- **WHAT TO WORK ON**
Each line that holds the word "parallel" should be returned.

- **EXERCISE INPUT**

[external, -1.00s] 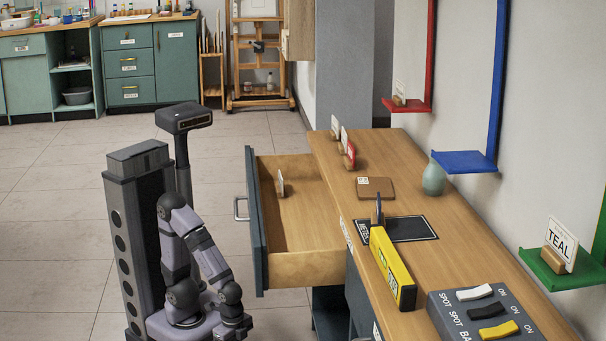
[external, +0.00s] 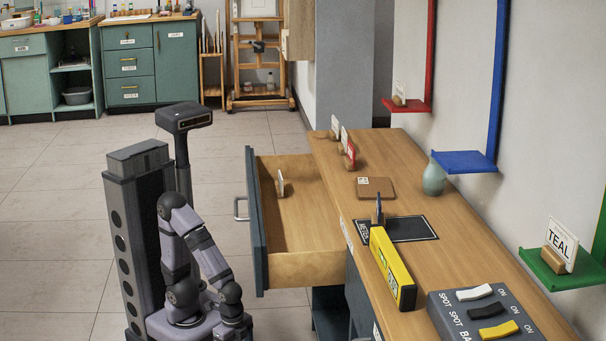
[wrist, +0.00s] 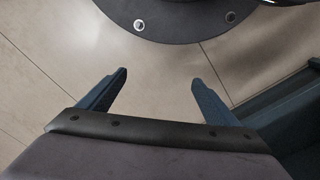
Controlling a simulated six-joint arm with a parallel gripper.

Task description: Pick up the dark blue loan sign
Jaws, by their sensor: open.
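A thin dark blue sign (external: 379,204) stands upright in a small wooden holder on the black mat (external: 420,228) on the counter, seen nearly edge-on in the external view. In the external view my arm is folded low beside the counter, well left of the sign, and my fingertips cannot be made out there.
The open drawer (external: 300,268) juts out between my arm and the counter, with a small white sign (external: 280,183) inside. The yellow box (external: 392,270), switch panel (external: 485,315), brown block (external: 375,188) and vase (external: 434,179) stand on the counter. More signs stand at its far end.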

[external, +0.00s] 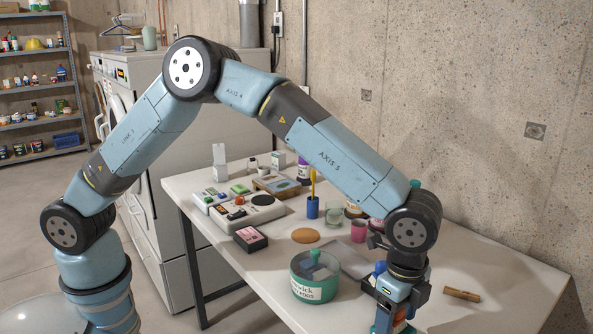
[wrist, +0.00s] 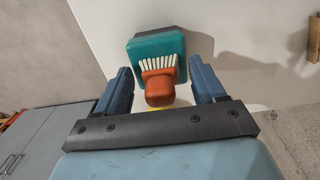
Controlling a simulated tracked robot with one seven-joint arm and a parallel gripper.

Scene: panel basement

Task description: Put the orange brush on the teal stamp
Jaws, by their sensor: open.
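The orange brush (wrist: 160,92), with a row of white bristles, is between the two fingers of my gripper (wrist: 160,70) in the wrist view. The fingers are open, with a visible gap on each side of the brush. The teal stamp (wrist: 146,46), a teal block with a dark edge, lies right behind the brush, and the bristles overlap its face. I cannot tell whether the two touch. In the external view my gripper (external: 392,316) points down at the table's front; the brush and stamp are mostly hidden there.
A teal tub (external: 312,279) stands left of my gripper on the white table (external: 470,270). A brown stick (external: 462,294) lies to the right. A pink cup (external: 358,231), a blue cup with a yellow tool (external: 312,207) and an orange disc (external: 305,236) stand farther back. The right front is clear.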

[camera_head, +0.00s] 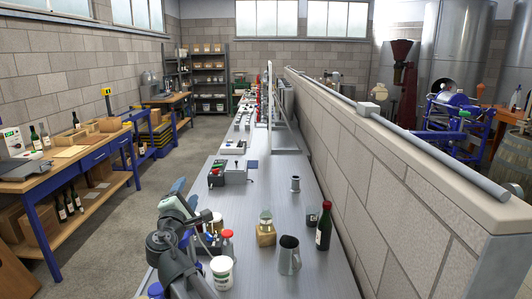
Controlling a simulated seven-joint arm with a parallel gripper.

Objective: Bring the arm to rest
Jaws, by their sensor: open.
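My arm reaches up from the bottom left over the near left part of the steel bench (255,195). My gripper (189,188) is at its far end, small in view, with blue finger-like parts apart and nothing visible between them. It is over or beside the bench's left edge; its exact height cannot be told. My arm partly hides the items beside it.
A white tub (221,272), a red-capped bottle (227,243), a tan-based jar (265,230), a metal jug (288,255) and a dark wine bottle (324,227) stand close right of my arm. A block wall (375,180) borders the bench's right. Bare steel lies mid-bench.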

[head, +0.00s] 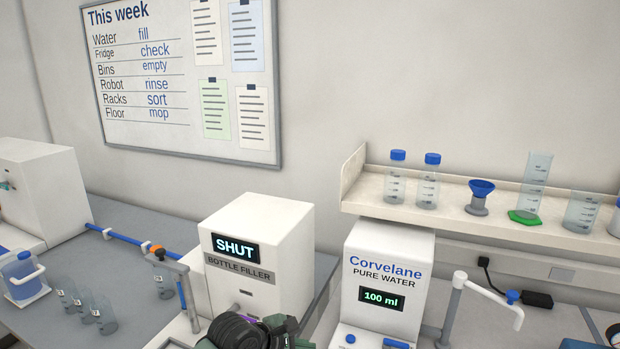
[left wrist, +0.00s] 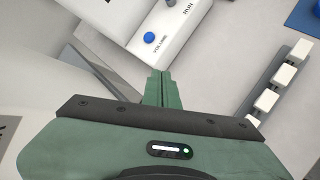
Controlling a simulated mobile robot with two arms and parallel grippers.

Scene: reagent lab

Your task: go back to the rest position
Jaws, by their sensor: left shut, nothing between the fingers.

- **WRITTEN ANSWER**
Controlling a simulated six-joint arm with a parallel gripper.
Controlling a simulated tracked robot with one seven-joint arm and a parallel gripper.
Controlling a simulated seven-joint arm with a parallel gripper.
Controlling a simulated mobile robot with two arms and parallel grippers.

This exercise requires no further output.